Ter nascido sob o signo do sol determina amar os dias de Verão como entidades sagradas e prestar-lhes um culto quotidiano mais intenso do que em todas as outras estações. E não precisar (nem conseguir) enumerar as razões do meu amor sagrado pelo Verão. Tal e qual como no poema: quando puderes dizer o teu grande amor/deixa o teu grande amor de ser grande. Assim mesmo. É uma coisa de viver. isso. A frescura muito limpa das manhãs, antes de o mundo começar a aquecer. O céu azul-livre. Os sons e os cheiros. Uma luz que só agora. As declinações infinitesimais da luz dos dias. As luzes que alumiam as noites longas de Verão. A lua. As estrelas. A chama das velas. 
E é altura de as refeições serem quase sempre lá fora. O espírito é fácil como um dia de Verão. Não é preciso pensar muito, nem tomar grandes decisões. A aritmética é simples e imediata como beber água fresca. A mesa recebe tudo e fica pronta assim sem mais. A história de cada Verão passa muito por aquela mesa lá de fora. Os almoços ligeiros. Os jantares que se prolongam até que as conversas sejam um quase sussurro pelas noites dentro. As celebrações a propósito de pequenas coisas. Quase sempre inesperadas, quase sempre sem antecipar nada ou quase nada. Jantares de improviso. Mesas sem lugares marcados. Tudo lá fora. 
Este ano, as hidrângeas estão mais bonitas do que em todos os outros anos. Muitas, que são. De cores diferentes e misturadas. Guardar e celebrar isso como o acontecimento maravilhoso que é. Cada grão de areia que é o nosso tempo de vida. Sempre a escorrer, num movimento contínuo e imperceptível. Por isso é que volta e meia viro ao contrário a ampulheta que é vidro frágil como o tempo.

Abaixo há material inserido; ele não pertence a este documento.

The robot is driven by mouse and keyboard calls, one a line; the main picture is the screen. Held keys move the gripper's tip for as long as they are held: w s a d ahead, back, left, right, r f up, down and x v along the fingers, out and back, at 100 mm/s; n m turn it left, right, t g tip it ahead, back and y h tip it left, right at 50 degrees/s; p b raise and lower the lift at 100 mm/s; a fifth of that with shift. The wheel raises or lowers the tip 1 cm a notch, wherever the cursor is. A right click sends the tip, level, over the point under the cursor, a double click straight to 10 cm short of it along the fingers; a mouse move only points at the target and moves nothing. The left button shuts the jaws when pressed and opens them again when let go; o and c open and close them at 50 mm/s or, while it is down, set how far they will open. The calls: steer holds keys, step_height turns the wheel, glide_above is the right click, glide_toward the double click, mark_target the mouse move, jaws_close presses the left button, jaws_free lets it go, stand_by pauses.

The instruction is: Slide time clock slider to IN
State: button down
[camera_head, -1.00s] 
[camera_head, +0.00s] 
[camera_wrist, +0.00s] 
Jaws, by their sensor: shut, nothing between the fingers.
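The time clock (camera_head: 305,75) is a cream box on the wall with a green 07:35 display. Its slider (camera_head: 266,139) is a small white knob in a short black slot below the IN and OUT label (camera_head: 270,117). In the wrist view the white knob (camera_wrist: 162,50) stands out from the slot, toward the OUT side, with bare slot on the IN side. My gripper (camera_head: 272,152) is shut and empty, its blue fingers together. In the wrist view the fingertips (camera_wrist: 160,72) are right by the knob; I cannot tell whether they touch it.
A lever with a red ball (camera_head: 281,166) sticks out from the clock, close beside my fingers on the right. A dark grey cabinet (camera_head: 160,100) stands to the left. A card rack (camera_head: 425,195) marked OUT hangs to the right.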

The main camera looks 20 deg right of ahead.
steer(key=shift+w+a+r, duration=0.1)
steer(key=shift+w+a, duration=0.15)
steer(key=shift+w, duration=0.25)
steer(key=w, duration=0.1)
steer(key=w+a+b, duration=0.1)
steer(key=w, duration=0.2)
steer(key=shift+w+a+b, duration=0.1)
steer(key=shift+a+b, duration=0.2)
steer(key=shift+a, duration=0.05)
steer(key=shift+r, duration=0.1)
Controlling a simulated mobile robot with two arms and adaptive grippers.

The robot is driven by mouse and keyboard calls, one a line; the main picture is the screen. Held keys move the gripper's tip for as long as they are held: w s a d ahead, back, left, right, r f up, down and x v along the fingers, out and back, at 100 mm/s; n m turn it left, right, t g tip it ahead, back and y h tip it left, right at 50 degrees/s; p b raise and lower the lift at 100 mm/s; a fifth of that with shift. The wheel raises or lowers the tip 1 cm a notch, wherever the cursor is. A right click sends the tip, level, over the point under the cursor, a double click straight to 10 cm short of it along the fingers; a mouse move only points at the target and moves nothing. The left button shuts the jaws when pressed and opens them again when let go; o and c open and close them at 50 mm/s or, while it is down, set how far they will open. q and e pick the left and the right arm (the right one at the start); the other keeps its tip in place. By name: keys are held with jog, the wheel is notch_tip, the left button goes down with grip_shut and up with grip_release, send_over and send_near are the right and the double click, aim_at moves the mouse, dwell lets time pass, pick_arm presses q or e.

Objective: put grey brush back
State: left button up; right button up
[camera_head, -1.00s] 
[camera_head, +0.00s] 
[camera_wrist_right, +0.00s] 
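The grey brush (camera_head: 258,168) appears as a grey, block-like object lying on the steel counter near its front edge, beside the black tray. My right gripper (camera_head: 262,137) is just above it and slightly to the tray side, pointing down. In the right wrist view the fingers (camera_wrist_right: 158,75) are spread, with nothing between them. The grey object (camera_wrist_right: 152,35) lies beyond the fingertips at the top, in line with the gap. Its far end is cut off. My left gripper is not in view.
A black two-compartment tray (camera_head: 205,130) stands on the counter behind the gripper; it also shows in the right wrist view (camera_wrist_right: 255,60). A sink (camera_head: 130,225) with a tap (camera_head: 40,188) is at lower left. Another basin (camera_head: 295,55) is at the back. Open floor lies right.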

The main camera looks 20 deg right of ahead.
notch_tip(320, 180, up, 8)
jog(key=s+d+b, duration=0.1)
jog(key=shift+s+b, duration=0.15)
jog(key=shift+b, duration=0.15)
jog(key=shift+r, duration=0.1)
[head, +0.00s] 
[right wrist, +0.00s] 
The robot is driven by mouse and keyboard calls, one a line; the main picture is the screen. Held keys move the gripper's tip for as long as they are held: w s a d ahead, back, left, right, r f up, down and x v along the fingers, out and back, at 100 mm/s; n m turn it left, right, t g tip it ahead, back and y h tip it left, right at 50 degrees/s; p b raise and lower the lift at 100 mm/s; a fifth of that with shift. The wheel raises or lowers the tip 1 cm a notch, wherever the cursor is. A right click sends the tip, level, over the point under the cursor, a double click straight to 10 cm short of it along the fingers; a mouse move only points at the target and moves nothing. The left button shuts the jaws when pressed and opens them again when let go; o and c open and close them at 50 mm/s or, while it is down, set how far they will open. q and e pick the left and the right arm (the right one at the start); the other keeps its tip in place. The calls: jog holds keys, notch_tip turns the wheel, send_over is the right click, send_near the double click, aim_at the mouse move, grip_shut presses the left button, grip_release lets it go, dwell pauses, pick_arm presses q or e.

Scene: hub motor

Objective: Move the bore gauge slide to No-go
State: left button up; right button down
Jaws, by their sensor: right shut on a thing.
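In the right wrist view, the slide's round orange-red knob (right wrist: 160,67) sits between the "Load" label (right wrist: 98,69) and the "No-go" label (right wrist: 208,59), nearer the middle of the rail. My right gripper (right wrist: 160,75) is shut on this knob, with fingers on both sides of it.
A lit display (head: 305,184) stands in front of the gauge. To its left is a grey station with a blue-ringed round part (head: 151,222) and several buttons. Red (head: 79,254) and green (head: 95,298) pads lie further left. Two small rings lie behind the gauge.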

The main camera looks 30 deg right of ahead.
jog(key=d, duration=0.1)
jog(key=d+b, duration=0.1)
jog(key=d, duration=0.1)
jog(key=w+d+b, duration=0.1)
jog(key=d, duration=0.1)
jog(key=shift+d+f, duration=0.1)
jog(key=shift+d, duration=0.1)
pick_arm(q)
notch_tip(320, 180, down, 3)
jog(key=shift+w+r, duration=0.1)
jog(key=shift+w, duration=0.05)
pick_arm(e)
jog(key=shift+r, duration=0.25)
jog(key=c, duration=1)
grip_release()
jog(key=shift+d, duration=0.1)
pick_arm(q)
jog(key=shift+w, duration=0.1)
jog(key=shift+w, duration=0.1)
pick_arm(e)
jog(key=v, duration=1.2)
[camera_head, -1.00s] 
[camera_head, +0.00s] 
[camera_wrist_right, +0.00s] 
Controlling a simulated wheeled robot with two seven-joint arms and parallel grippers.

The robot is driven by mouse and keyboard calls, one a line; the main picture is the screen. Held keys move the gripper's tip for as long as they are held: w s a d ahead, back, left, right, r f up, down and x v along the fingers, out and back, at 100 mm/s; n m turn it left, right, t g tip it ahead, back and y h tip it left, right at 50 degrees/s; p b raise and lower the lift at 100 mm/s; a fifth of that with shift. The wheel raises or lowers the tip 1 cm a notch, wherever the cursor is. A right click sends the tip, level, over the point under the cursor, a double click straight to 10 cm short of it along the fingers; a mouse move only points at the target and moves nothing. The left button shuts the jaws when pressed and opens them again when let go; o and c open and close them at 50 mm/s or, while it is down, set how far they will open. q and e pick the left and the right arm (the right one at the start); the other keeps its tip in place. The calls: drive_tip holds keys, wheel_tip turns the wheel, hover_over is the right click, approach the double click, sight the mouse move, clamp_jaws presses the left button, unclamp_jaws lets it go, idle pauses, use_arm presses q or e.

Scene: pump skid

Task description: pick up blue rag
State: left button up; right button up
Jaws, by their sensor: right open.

Só para não me esquecer que isto tudo é sempre areia que nos escorre dos dedos. Face a essa espécie de clepsidra movida a areia, viver. Ir lá para fora e perceber o lugar exacto de cada coisa e gostar mesmo é de ver a mesa a ser vivida, com os objectos mexidos e trocados de lugar. É assim que gosto mais de ver as mesas. Nessa fase em que o bom é que esteja mesmo desalinhada e confusa e sonora.  
O Verão cheira a orégãos do Algarve e a pimentos padrón. Sabe a vinho branco muito fresco e a limonada gelada. O Verão é ouvir o som dos talheres e do tilintar dos copos lá fora. O Verão é sentir que as tortillas sabem ainda melhor. A magia dos ovos, que se transformam em coisas deliciosas e fáceis assim como o Verão. E sempre, os livros. Este era um daqueles livros adiados. Tens de ler o Stoner. Tens de ler. E eu li. Um livro que nos muda por dentro. Há muito que não me caíam as lágrimas no final de um livro. E sim, tenho a noção de que não é uma imagem de acordo com o espírito ligeiro de Verão. Mas também não é esse o meu entendimento dos livros. Aquela cena de "leituras de Verão". Isso é suposto ser o quê, ao certo? No meu caminho, algumas das leituras mais difíceis (e mais apaixonantes, também), aconteceram em tardes e em noites quentes de Verão. O Eça que o meu pai tinha dito para ler mais tarde e não aos doze anos. A Agatha Christie e a Patricia Highsmith. Os dilemas morais da literatura dos russos enquanto velava as sestas das crianças de quem tomava conta, nos meus trabalhos de Verão como babysitter. E à noite, com aquela liberdade e com aquele silêncio que só mesmo à noite. Foi sempre assim. E que assim continue, porque nem sei, se me faltasse esse oxigénio. A personagem deste livro que me fez chorar na última página é uma pessoa boa do início ao fim. E do início ao fim, tudo lhe é mau e difícil. Subverte os nossos códigos quase infantis que esperam sempre que às pessoas boas aconteçam coisas boas. Uma personagem inesquecível e tocante, o invisível professor Stoner. Pelo John Williams que foi um escritor quase imperceptível, enquanto viveu. 
E está. Mais um Verão a começar outra vez. No início do mês-sol. Julho é tecido de luz. 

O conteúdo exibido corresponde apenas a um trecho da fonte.